Ketua Lembaga Bantuan Hukum Keadilan Nusantara Andi Asrul Amri sebelumnya menegaskan bahwa kenaikan pajak bumi dan bangunan (PBB) sebesar 300% di kabupaten Bone, sulawesi selatan, kenaikan pajak diatas 50 % tidak wajar dan merupakan maladministrasi dan bentuk penjajahan modern terhadap masyarakat.
"Kalau memang pemerintah ingin menaikkan pajak harusnya dilakukan secara berkala, bukan mendadak melonjak ekstrim seperti ini kebijakan tersebut sangat membebani masyarakat tanpa mempertimbangkan kemampuan ekonomi masyarakat," pungkasnya.
Aktivis dan pemuda Bone yang tergabung dalam organisasi Aliansi Riyank Dicky Angreza, menilai bahwa kebijakan Pemerintah secara sepihak tersebut tidak hanya mencederai rasa keadilan, tetapi juga berpotensi memperparah tingkat kemiskinan di daerah. Menurutnya, dalam Undang-Undang Pajak Daerah dan Retribusi Daerah (PDRD), perlindungan terhadap masyarakat jelas diatur, salah satunya dalam Pasal 3 dan Pasal 6 yang menegaskan asas keadilan dalam penetapan pajak. Kenaikan pajak di atas 50% dinilai bertentangan dengan semangat perlindungan tersebut.
"Kebijakan menaikkan pajak PBB hingga 300% di saat kondisi ekonomi masyarakat sedang sulit adalah bentuk ketidak pekaan pemerintah terhadap masyaakat kecil Ini jelas melanggar asas keadilan yang diatur dalam UU PDRD," tegasnya.

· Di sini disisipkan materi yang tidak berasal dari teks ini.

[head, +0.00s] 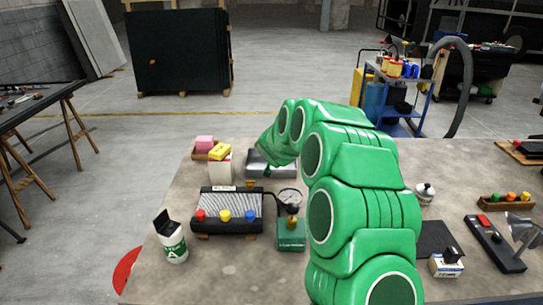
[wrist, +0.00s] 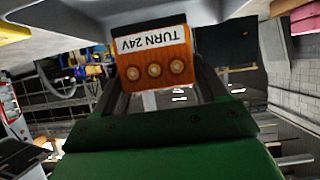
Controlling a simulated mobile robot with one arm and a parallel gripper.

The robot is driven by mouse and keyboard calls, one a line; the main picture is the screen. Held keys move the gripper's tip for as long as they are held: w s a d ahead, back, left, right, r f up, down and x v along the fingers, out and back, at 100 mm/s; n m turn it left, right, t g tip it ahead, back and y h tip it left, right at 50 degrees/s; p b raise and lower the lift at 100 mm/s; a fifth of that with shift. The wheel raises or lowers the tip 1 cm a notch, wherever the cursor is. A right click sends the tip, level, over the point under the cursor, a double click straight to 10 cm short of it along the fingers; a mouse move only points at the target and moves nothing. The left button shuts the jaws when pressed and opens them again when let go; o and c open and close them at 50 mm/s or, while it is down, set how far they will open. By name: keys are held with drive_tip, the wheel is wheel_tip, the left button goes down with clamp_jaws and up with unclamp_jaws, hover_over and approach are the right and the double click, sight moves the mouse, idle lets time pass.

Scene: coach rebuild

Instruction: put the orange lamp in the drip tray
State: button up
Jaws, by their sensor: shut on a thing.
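The orange lamp (wrist: 154,62) is a block with a white label reading "TURN 24V" and several round brass-coloured spots. My gripper (wrist: 160,88) is shut on it, with a dark finger on each side. In the head view my green arm reaches to the far part of the table, and the lamp cannot be made out there. A shallow grey metal tray (head: 258,169), which looks like the drip tray, lies at the table's far edge, partly hidden by my arm. A grey surface, perhaps this tray, shows close to the lamp at the top of the wrist view.
In front are a ribbed panel with coloured knobs (head: 228,215), a gauge (head: 290,197) and a white tub (head: 173,245).

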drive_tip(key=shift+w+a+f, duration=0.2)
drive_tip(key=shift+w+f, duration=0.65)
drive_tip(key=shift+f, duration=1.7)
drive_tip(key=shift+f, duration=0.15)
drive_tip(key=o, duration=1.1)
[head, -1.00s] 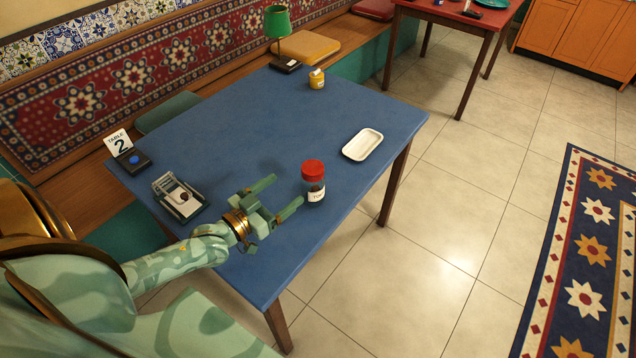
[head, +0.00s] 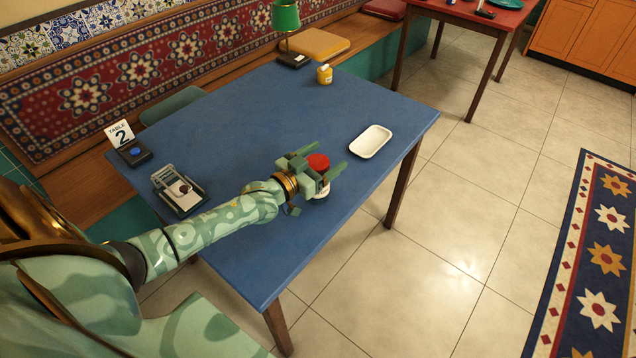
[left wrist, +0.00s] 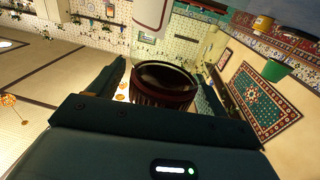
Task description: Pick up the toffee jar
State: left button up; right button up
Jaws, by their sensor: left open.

Demikian juga salah satu PKC PMII Sulsel bagian Advokasi Riswan Rusandy menganggap kebijakan kenaikan Pajak Bumi dan Bangunan (PBB) di Kabupaten Bone sebesar 300% itu tak wajar. Menurutnya, kenaikan PBB 300% itu harus dievaluasi.
"Meskipun besaran PBB menjadi kewenangan kepala daerah untuk menetapkan, menurut saya kenaikan nilai pajak tersebut sangat tidak wajar dan sangat tinggi. Kenaikan tersebut harus dievaluasi. Apalagi kondisi ekonomi rakyat saat ini sangat terpuruk tersebut dikenakan untuk kepemilikan pribadi," katanya.
PKC PMII Sulsel meminta Kementerian Dalam Negeri (Kemendagri) turun tangan melakukan evaluasi.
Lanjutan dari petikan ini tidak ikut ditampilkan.